Efficient Data Transfer: Network Architecture for NVIDIA DGX A100 Server Cluster

In the world of high-performance computing, efficient data transfer is crucial for maximizing the performance of server clusters. NVIDIA's DGX A100 server cluster leverages a combination of InfiniBand (IB) and Ethernet networks to achieve high-speed and reliable data communication. Let's explore the network architecture and optical transceiver configuration of the DGX A100 server cluster in detail.

 

In the DGX A100 and DGX H100 server clusters, two primary types of networks are employed based on network protocols: InfiniBand and Ethernet. Depending on the functionalities required during server operations, the networks can be categorized into compute network, storage network, In-Band management network, and Out-of-Band management network. The compute and storage networks utilize InfiniBand, while In-Band management and Out-of-Band management networks use Ethernet.

 

Referring to the network architecture of the NVIDIA DGX A100 cluster, each Server Unit (SU) consists of 20 DGX A100 servers. Specifically, four DGX A100 servers are placed in a dedicated Compute Rack, which is equipped with two Power Distribution Units (PDUs).
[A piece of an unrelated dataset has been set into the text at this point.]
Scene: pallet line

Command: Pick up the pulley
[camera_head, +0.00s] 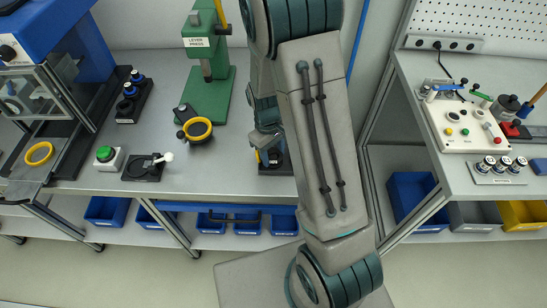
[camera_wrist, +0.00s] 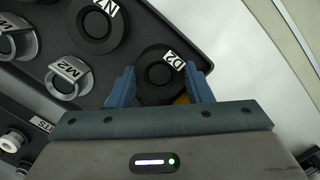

Additionally, different types of switches are individually placed in their own racks. This means that each SU contains six racks, with five racks for servers and one rack for switches.

I. Computation Network (Compute Fabric)

In large-scale AI model training with a significant number of parameters, multiple GPUs need to work collaboratively in parallel. By distributing data among N GPUs, with each GPU processing 1/N of the data, the training speed can ideally be increased by a factor of N. During the training process, each GPU calculates local gradients based on the assigned data. At the end of this phase, GPUs communicate with each other to average the local gradients and obtain global gradients. The global gradients are then fed back to each GPU for further training. This process, known as all-reduce, reduces the values of each GPU by averaging and distributes them back to all GPUs. The inter-GPU communication speed during the all-reduce operation directly impacts the computational performance of the system.

 

The compute network in the DGX A100 cluster can utilize up to three layers of switches: Leaf switches, Spine switches, and Core switches (used in larger-scale clusters). In the DGX A100 server cluster, all three layers of switches use the Mellanox QM8790 model with 40 ports. Here is an overview of the compute network architecture:Each SU, consisting of 20 DGX A100 servers, is connected to eight Leaf switches. Each DGX A100 server in an SU is connected to every Leaf switch in the SU, ensuring optimal rail-optimized network architecture for improved deep learning training performance.The Spine Group (SG) consists of ten QM8790 switches, facilitating communication between different SUs. In a 140-node cluster system, eight SGs (corresponding to 80 switches) are required.The Core Group (CG) consists of 14 QM8790 switches, enabling interconnection between SGs. In a 140-node switch system, two CGs are required, totaling 28 switches.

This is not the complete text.